[Extracted data entries]
........

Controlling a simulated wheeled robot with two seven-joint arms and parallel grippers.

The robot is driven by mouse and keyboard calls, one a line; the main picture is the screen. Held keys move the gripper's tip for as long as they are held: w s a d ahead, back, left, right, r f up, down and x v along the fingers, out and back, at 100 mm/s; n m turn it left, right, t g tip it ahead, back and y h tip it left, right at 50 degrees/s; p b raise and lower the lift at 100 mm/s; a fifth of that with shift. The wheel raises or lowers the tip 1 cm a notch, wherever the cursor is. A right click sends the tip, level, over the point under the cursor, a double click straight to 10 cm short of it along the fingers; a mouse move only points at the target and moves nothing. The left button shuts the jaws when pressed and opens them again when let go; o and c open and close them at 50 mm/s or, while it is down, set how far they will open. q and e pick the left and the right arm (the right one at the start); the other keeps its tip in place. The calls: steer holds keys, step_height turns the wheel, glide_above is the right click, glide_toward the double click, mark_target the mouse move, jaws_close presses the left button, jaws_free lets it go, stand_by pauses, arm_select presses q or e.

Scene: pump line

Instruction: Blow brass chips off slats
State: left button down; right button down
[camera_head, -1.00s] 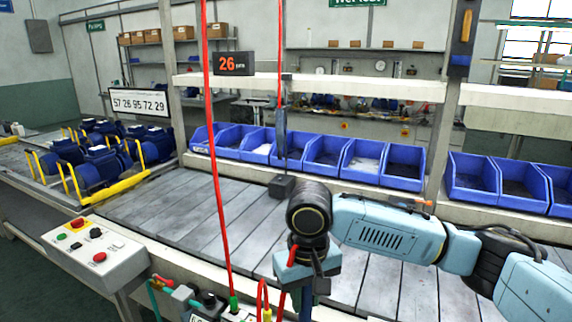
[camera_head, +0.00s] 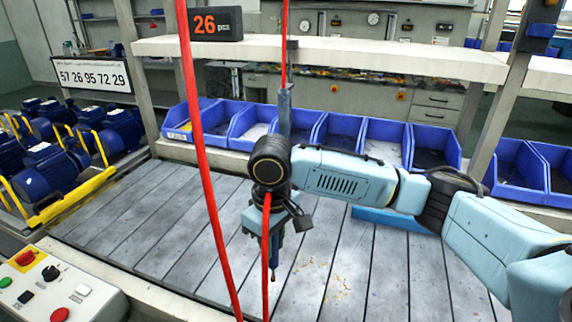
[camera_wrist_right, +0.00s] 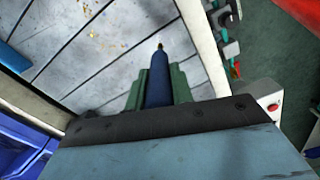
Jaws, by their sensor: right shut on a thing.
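My right gripper (camera_head: 273,240) hangs over the grey slats (camera_head: 210,255), pointing down. It is shut on a slim blue air nozzle with a dark tip. In the right wrist view the nozzle (camera_wrist_right: 157,82) sits between the green fingers. A red hose (camera_head: 265,270) runs down in front of the gripper. Small brass chips (camera_head: 338,291) lie scattered on the slats, right of the nozzle tip. They also show in the right wrist view as gold specks (camera_wrist_right: 90,36), beyond the tip and to its left. My left gripper is not in view.
Blue bins (camera_head: 330,140) line the back of the slats. Blue pumps (camera_head: 50,170) stand at the left beside a yellow rail. A control box (camera_head: 60,290) is at lower left. A taut red hose (camera_head: 205,170) crosses the view. A blue tool (camera_head: 285,112) hangs behind my arm.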

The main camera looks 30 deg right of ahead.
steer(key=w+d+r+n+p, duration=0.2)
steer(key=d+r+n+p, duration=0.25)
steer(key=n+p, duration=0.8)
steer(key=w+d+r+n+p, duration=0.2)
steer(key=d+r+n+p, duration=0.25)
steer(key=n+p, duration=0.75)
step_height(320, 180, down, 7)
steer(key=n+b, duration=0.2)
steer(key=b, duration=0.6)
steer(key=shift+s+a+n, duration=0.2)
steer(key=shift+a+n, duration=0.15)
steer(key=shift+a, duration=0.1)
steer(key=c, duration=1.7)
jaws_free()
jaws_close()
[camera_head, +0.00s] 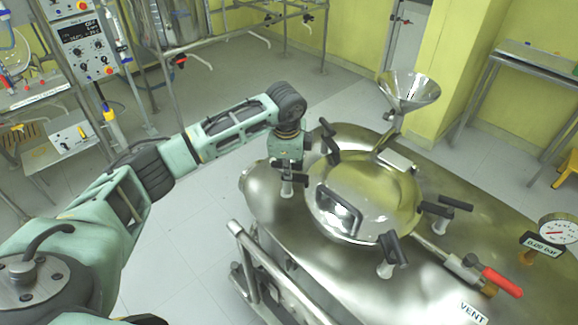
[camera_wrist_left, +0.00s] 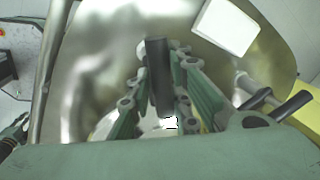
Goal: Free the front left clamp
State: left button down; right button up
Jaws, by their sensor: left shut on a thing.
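The front left clamp (camera_head: 287,187) sits at the left edge of the round steel lid (camera_head: 375,185) in the head view; its upper part is mostly hidden by my gripper. My left gripper (camera_head: 289,166) comes down on it from above and is shut on its black handle. In the left wrist view the black handle (camera_wrist_left: 158,75) stands between the two green fingers of the left gripper (camera_wrist_left: 160,85). Other black-handled clamps stand at the lid's back left (camera_head: 328,141), right (camera_head: 438,208) and front (camera_head: 391,254).
A steel funnel (camera_head: 408,90) rises behind the lid. A red-handled valve (camera_head: 500,281) and a pressure gauge (camera_head: 557,230) stand at the right. A tubular rail (camera_head: 262,262) runs along the reactor's front left. The floor to the left is clear.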

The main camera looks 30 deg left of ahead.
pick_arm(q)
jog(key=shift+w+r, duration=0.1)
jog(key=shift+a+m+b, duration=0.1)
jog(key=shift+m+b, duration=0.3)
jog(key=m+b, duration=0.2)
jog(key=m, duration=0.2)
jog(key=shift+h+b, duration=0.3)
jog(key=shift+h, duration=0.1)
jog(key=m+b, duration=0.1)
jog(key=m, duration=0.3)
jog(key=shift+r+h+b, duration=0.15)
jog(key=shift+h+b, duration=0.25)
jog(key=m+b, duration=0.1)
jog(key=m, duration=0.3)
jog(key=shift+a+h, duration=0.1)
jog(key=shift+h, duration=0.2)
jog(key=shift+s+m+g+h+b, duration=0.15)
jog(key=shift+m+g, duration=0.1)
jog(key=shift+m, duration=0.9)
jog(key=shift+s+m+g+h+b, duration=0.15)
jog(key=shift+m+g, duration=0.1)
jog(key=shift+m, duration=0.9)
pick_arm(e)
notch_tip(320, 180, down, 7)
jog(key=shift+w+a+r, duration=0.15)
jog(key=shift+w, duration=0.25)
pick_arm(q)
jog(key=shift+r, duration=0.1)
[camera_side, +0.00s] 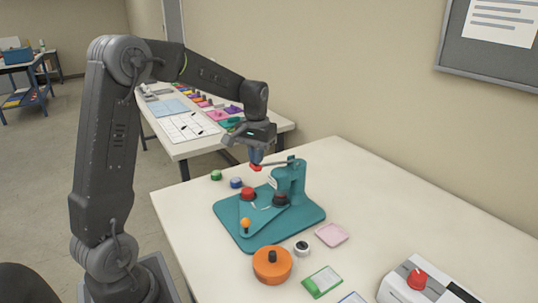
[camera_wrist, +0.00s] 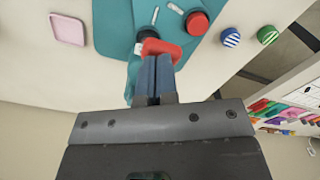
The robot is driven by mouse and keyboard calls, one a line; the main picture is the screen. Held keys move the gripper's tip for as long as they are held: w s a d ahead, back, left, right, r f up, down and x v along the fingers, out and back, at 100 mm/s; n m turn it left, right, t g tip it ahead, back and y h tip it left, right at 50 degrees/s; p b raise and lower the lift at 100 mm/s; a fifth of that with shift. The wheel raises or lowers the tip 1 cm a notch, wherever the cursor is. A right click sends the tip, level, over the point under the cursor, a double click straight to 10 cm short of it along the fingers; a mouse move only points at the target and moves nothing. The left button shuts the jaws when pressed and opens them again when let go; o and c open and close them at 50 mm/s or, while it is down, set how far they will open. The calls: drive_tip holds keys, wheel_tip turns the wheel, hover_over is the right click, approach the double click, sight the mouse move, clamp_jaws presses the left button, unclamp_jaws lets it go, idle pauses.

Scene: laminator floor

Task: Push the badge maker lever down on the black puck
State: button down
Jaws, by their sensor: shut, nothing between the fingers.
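The teal badge maker (camera_side: 303,213) stands on the white table, with its column (camera_side: 291,180) at the back right. Its lever (camera_side: 275,163) sticks out from the column top, raised above the base, and ends in a red grip (camera_side: 255,168). The black puck (camera_side: 280,199) sits on the base by the column, below the lever. My gripper (camera_side: 256,158) is shut and empty, pointing down just above the red grip. In the wrist view the closed fingers (camera_wrist: 156,75) reach the red grip (camera_wrist: 160,47); I cannot tell whether they touch. The black puck is partly hidden there (camera_wrist: 146,34).
A red puck (camera_side: 248,193) and an orange knob (camera_side: 245,222) are on the base. Green (camera_side: 216,175) and blue (camera_side: 236,183) striped pieces lie behind it. An orange round object (camera_side: 272,265), a pink tray (camera_side: 332,235) and a white machine (camera_side: 405,286) stand in front and right.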

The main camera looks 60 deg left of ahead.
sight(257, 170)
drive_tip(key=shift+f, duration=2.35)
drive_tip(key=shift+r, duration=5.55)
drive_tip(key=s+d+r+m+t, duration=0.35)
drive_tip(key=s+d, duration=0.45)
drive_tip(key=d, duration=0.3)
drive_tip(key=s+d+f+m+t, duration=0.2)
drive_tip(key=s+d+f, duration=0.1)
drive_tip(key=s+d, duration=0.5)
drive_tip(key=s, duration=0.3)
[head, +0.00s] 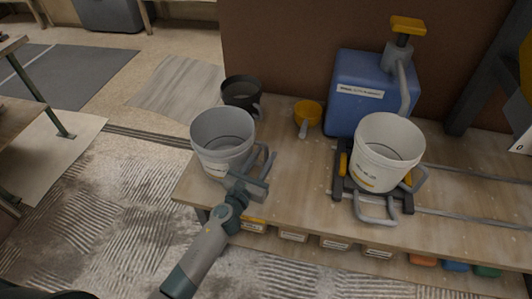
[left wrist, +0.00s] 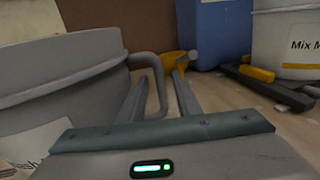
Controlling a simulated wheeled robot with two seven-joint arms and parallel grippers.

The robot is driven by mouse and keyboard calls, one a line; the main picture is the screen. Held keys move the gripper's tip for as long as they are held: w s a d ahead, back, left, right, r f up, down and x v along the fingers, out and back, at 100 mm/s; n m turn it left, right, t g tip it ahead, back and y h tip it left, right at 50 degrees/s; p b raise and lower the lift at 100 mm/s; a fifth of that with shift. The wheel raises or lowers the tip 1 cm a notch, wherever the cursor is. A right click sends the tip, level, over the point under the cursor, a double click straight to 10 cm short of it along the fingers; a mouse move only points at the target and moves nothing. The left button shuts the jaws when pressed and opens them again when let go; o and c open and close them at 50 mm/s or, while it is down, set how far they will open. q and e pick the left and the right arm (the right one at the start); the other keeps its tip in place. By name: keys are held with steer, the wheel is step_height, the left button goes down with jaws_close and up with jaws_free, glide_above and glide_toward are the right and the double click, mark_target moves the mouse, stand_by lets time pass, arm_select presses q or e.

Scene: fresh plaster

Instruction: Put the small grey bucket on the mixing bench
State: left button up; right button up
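The small grey bucket (head: 222,140) appears to stand upright on the left end of the wooden mixing bench (head: 300,185), near its front edge. Its grey side and looped handle fill the left of the left wrist view (left wrist: 60,80). My left gripper (head: 262,172) is at the handle on the bucket's right side. In the left wrist view its two fingers (left wrist: 160,95) are apart, with the handle between them and gaps visible on both sides. The bucket's base is partly hidden by the gripper. My right gripper is not in view.
A dark bucket (head: 241,93) stands behind the grey one, with a yellow scoop (head: 307,114) to its right. A white bucket (head: 388,150) sits on a stand before a blue tank (head: 358,92). Bare bench top lies between the grey and white buckets. Labelled bins sit below.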

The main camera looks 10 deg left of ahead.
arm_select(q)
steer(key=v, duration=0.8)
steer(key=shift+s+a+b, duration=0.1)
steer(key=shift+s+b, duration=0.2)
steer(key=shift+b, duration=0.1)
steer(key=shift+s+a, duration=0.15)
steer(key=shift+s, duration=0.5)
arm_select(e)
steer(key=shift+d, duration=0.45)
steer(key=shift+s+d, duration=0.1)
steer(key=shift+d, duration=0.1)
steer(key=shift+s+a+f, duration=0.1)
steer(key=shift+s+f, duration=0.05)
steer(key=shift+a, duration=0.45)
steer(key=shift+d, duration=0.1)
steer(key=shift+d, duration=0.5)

........

▶ [REQUEST]
Pull every line containing the word "Scene" out of the material and copy it.

▶ [RESULT]
Scene: pump line
Scene: laminator floor
Scene: fresh plaster

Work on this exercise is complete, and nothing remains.